“Cake” is a culinary term with a long and varied history. Currently, the definition of cake is a baked flour confection with a porous texture resulting from the mixture rising during baking. It is sweetened with sugar, honey, molasses, or other products, mixed with eggs, and usually milk and fat, often butter or oil. Since their invention in the mid-nineteenth century, chemical leavening agents such as baking soda and baking powder are usually added to assist with the rising process.[1] Mary Randolph’s recipes predate these innovations. Therefore, her cake recipes rely on the leaveners available during her lifetime: yeast, pearlash, and eggs.[2]
The earliest European settlers brought cake to North America in the form of great cake, a lightly sweetened and spiced bread studded with dried fruits and nuts. Early in the eighteenth century, three new varieties of cake joined the repertoires of American bakers. Imported from Europe, plum cake, pound cake, and sponge cake expanded the possibilities for sweet baking. Plum cake, produced by beating air into butter and eggs, made fruitcakes much sweeter and richer than their yeast-raised predecessors and made the cakes popular choices for weddings and other celebrations. Pound cake relied upon the same beating technique to create a rich, light cake. A pound cake was essentially a small plum cake without dried fruit.

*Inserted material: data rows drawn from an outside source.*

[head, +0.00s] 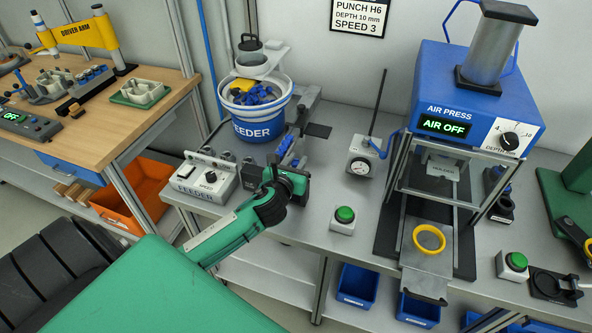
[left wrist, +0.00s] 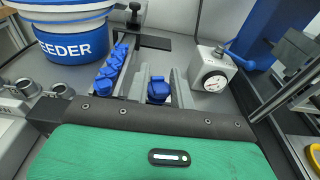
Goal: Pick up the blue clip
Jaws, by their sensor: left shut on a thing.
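In the left wrist view a blue clip (left wrist: 158,91) sits between the two grey fingers of my left gripper (left wrist: 160,84), which is shut on it. In the head view my left gripper (head: 297,163) is at the front end of the feeder's track, and its green body hides most of the fingers and the held clip. A row of further blue clips (left wrist: 112,68) lies in the track just left of the gripper; they also show in the head view (head: 285,146). I cannot tell whether the held clip still touches the track or bench. My right gripper is not in view.
The blue and white feeder bowl (head: 258,108) holds loose blue clips behind the gripper. A dial gauge stand (head: 360,158) is close on its right. The air press (head: 470,110), reading AIR OFF, stands further right, with a yellow ring (head: 429,240) before it.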

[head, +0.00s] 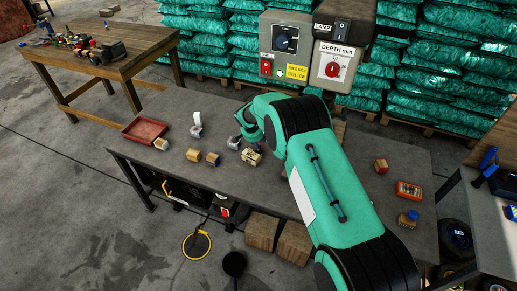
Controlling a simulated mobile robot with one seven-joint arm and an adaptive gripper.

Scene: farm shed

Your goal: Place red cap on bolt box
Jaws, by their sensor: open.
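My gripper (243,141) is open, low over the grey workbench, left of my green arm. A small tan block with dark marks (252,158) sits close by its fingers; I cannot tell whether they touch. No separate red cap can be told for certain. A small tan item with a red side or top (381,166) stands on the right part of the bench. A flat orange-red box (409,190) lies in front of it and may be the bolt box; its label is too small to read. My arm hides the middle of the bench.
The grey workbench (290,190) also bears a red tray (146,131), several small tan blocks (193,155), a white upright item (197,120) and a blue-topped item (408,218). A control box (335,68) stands behind my arm. The front left bench surface is clear.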

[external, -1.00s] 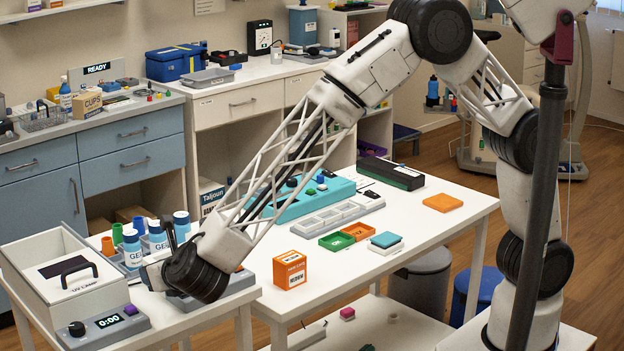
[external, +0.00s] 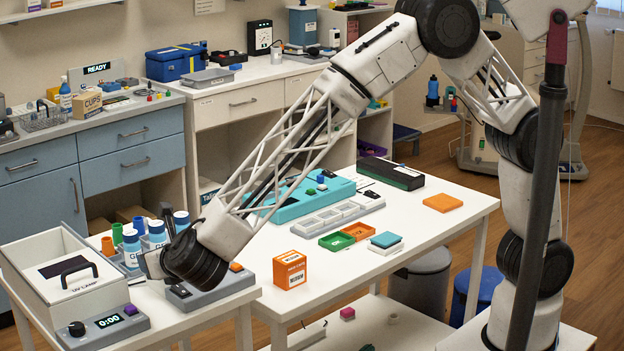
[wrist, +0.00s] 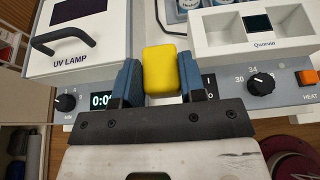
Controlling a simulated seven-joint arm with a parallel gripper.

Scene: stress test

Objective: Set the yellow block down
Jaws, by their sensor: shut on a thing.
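The yellow block (wrist: 161,66) shows in the wrist view between the blue finger pads of my gripper (wrist: 160,80). The pads are shut on its two sides. It looks upright, and its underside is hidden from the wrist camera. In the external view my gripper (external: 150,263) is at the left end of the white table, between the UV lamp box and the grey heater unit. The block cannot be made out there.
The UV lamp box (external: 68,272) stands left of my gripper, with its timer display (external: 109,321) in front. The grey heater unit (external: 208,290) is to the right. Several GEL bottles (external: 131,248) stand behind. An orange box (external: 290,270) stands farther right.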

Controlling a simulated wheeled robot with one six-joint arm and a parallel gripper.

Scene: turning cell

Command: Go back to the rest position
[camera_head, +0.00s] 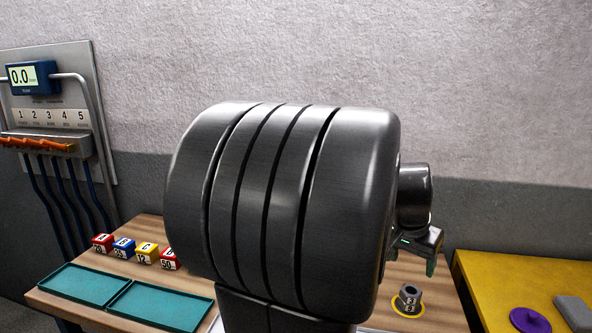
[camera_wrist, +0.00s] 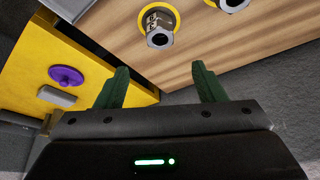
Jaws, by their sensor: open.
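My gripper (camera_wrist: 160,82) shows in the wrist view with its two green fingers apart and nothing between them. In the head view my gripper (camera_head: 431,262) hangs at the right, above the right part of the wooden table (camera_head: 440,312). A grey hollow metal part (camera_head: 409,297) with a printed label stands on a yellow ring on that table, below and left of the fingers. The wrist view shows this part (camera_wrist: 158,38) beyond the fingers, clear of them. My own dark arm hides the middle of the head view.
Two teal trays (camera_head: 84,284) and several coloured lettered blocks (camera_head: 124,247) are on the table's left. A yellow surface (camera_head: 500,272) at right bears a purple knobbed disc (camera_head: 530,320) and a grey block (camera_head: 574,312). A gauge panel (camera_head: 50,100) hangs on the left wall.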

In American Cake, Anne Byrn dates the first American reference to Pound Cake to a 1754 recipe from Wicomico Church, Virginia.[3] The first printed reference appears in the first cookbook written and published in the United States, Amelia Simmons’ American Cookery. The name Pound Cake references the amount of each ingredient included. Pound cakes were favored not only for their taste and appearance but also for the ease of measuring ingredients since the basic recipe requires a pound each of flour, butter, eggs, and sugar. The resulting cake was large and dense, able to feed a crowd. Over time, bakers adjusted the proportions to create smaller and lighter cakes. [2]
Randolph’s Pound Cake relies on beaten eggs for leavening, much like Simmons’ first recipe. Since the yolks and whites are not beaten separately in this recipe, the resulting cake is quite dense but still a delicious accompaniment to fresh fruit and whipped cream. Simmons’ second recipe, “Another (called) pound Cake,” using creamed butter and sugar along with whipped egg whites would create a lighter cake more familiar to present-day pound cake enthusiasts, however, with considerably more work to cream the butter and whip the egg whites by hand.
Pound Cake
Mary Randolph, The Virginia Housewife (1838), p. 133.
Adapted by RA Snell
Ingredients
- ½ lb unsalted butter (two sticks or one cup)
- ½ lb flour, sifted
- ½ lb granulated sugar
- 6 eggs, beaten until frothy
- ½ tsp lemon zest
- ¼ tsp nutmeg
- 1 tsp vanilla
Method
1. Preheat the oven to 325°.
2. Beat the butter until creamy.
3. Fold into the butter half the flour, half the sugar, and half the eggs. Repeat with the remaining flour, sugar, and eggs.
4. Gently mix in the lemon zest, nutmeg, and vanilla.
5. Pour the batter into a greased loaf pan or bundt pan.
6. Bake 35-45 minutes until a cake tester inserted in the center comes out clean. Cool for ten minutes on a wire rack, remove cake and place on the rack until thoroughly cooled.
Yield: 10-12 servings
To serve: This cake is delicious plain but can also be iced with a simple icing made from confectioner’s sugar, milk, and lemon zest.
Sources
Kate Williams, “How pound cake became a southern classic,” Southern Kitchen 23, Jan. 2018, https://www.southernkitchen.com/articles/eat/heres-how-pound-cake-became-a-classic-cake-that-anyone-can-bake (accessed 19 Aug. 2021).
[1] Alan Davidson, The Penguin Companion to American Food and Drink (New York: The Penguin Group, 1999, 2002), 147.
[2] The first chemical leavener, pearlash, stemmed from the Native American technique of combining potash, produced by leaching wood ashes, with cornmeal. This process, called nixtamalization, created an alkaline solution that released amino acids and niacin in the grain, making the resulting product more nutritious, although this was unknown at the time. Since corn will not react with yeast, the potash provided a small amount of leavening. Innovative American cooks developed a concentrated form of potash called pearlash that, when combined with an acidic substance like sour milk, citrus, or molasses, would create a quick and reliable leavening agent. Simmons’s American Cookery contains the first printed references to this ingredient in two cookie recipes.
[3] Anne Byrn, American Cake (New York: Rodale Press, 2016).
[4] Stephen Schmidt, “Cakes” in Andrew F. Smith, ed., The Oxford Companion to American Food and Drink (Oxford and New York: Oxford University Press, 2007), 83; Davidson, The Penguin Companion to American Food and Drink, 146-148; Nicola Humble, Cake: A Global History (London: Reaktion Books Ltd., 2010), 12-24.